Martí was the civilian leader of the insurrection and Gómez the military leader. “A true revolution”, he wrote before his death in letters to Federico Henríquez Carvajal and Manuel Antonio Mercado: “must concern itself as much with affirming the sovereignty of the nation in the face of imperialism as with liberating the exploited classes from their exploiters […] Cuba must be free from Spain and the United States”. Martí demanded the need for Cuba to redeem blacks, Indians, peasants and workers because, as the poet commented, independence is also the emancipation of the oppressed. José Martí is considered, together with Bolívar, San Martín and Miranda, one of the main protagonists of the independence process in Latin America.
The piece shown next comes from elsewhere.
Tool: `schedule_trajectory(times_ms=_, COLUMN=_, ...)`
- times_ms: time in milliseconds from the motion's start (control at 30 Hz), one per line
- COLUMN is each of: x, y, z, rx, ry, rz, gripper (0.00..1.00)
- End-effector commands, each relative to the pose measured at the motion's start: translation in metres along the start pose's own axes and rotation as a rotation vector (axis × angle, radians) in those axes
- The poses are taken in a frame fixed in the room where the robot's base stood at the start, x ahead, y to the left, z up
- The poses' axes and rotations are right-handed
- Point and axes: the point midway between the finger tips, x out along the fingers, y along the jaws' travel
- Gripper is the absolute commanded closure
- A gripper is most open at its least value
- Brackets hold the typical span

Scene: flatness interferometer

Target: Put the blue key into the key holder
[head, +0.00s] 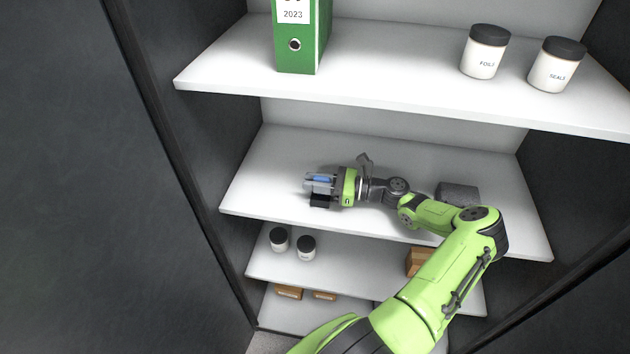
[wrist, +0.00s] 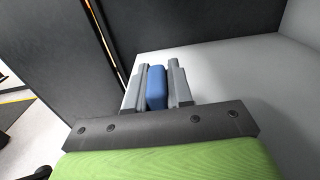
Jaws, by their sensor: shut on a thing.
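The blue key (head: 321,178) is a small blue block between the grey fingers of my gripper (head: 318,184), over the left part of the middle shelf. In the wrist view the blue key (wrist: 156,86) sits upright between the two fingers of my gripper (wrist: 157,92), which are shut on it. A small black piece (head: 320,201) shows just below the fingers in the head view; I cannot tell whether it belongs to my gripper. I cannot make out a key holder for certain. A dark grey block (head: 458,193) stands on the same shelf to the right, partly behind my arm.
The middle shelf (head: 270,195) is otherwise largely clear. The shelf above (head: 390,93) holds a green binder (head: 297,40) and two jars (head: 485,52). Lower shelves hold small jars (head: 306,246) and brown boxes (head: 288,292). Dark cabinet sides (head: 190,130) flank the shelves.

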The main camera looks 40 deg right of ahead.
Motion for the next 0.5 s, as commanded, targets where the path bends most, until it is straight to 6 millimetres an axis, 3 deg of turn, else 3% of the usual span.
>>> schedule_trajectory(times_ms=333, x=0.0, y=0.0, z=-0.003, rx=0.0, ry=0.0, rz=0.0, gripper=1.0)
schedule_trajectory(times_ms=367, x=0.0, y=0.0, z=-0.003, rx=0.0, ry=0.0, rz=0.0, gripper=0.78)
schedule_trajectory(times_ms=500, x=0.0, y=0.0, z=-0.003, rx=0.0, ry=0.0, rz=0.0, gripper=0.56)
Martí is not only recognized for playing a decisive role in the emancipation of Cuba, but he also left a vast literary legacy consisting of poems and essays, which made him one of the precursors of modernism, a Latin American literary movement whose repercussions were extremely important in laying the new foundations of a poetics that forever changed literature in Spanish and other languages.

A day before, on May 18, he wrote a letter to his Mexican friend Manuel Mercado reaffirming his ideas and being aware of the price he would pay for them: “… I am already every day in danger of giving my life for my country and for my duty since I understand it and I have the courage to carry it out to prevent in time with the independence of Cuba that the United States spread through the Antilles and fall, with that force more, on our lands of America. All I have done up to today, and will do, is for that purpose.” Later on, he sentenced: “the annexation of the peoples of Our America, to the revolted and brutal north that despises them… I lived in the monster and I know its entrails, and my sling is that of David´s.”